Though we must live. We all know that. Life is good. World is as it is: this is our time, we are at home in the world here and now, we have to keep going somehow now. Sky is not always grey and grass is not always dirty yellow. Dust from the pavement is blown away by the wind, night is flooded by dawn, and in the light of dawn the shapes and colours become visible that help us comprehend reality undulating around us. The present that gives place and meaning for many things. For us too, our plans, hopes and desires – for everything useful, and for things that cannot be stuffed into the prison of statistics, percents, numbers and profits. Such a thing is art. It doesn’t matter what is the sky like above Berlin, Budapest or Debrecen, there are those who are able to use their natural born and worked for talent for such a noble aim that builds the spirituality of all mankind. And please allow me to stop here, because art is not just a collection of big words and deep or seemingly deep thoughts. It is not just a privilege of a very few people, not something hardly understandable, not a weight heavily distant from everyday, that one has to wrestle and fight with. Of course one needs to fight, but joy needs to be mentioned as well. Art must be a source of joy. And not only for the one who creates it, but also for the one standing on the other side, listens to the music, watches the theatre performance, reads the text of a poem or prose, watches the film, or wonders about a photo, drawing or painting. This source of joy was handed quite ambivalently throughout the previous centuries and decades; from time to time art ceased being a bridge between human and human, other times it became immensely liquid, like a coffee, that has hot water, perhaps maybe sugar and milk too, but the essence, the roasted black coffee has been left out of it, so even if it was sweet, it was too sweet, not fitting its original mission, and eventually the customer received an undrinkable slipslop, and it doesn’t matter into what a fine cup this abomination was poured into, and what big words have been used when they tried to pour it down our throats.
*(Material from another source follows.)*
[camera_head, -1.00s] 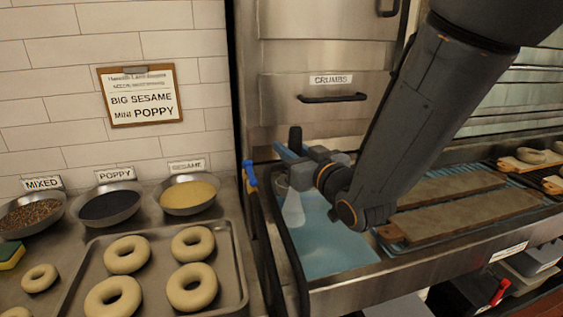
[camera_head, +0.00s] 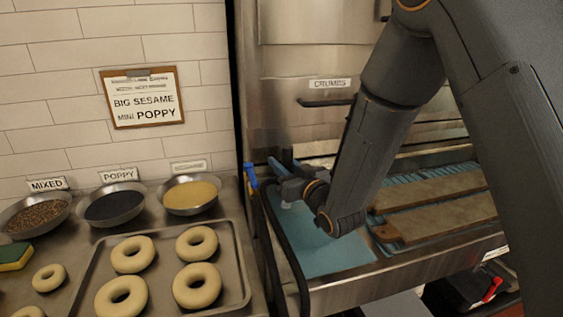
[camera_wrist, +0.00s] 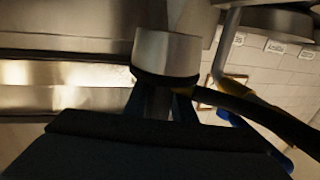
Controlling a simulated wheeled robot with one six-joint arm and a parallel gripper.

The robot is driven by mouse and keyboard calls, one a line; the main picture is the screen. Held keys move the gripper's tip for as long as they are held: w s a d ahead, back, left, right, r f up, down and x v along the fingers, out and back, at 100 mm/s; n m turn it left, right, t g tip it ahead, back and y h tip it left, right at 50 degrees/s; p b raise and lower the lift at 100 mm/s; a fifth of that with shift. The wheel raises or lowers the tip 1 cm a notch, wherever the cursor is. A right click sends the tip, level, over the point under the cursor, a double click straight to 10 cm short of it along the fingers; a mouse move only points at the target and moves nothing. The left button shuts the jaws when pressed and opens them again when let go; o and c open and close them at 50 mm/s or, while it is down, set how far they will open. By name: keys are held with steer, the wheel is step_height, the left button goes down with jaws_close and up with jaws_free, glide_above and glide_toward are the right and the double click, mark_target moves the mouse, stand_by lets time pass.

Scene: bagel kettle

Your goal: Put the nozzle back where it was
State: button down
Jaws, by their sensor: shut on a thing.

But life wants to live, and art wants to exist and serve. Fine art today is not like it was a thousand, five hundred or thirty years ago. And that is fine. Other art sectors are also not the same as they were once. Michelangelo and Bach, Botticelli and Mozart are geniuses, but if someone today would try to reach the same achievement with the same technique and the same themes, he would become alienated from this era we exist in and also would become meaningless.
But the source remains and it is good if the source is clear. But our self-comprehension cannot be reached with simple copying and also cannot be built on simple denial, in order to offer something else, just because what exists, it exists already and now we want to do anything just not something that already has existed before.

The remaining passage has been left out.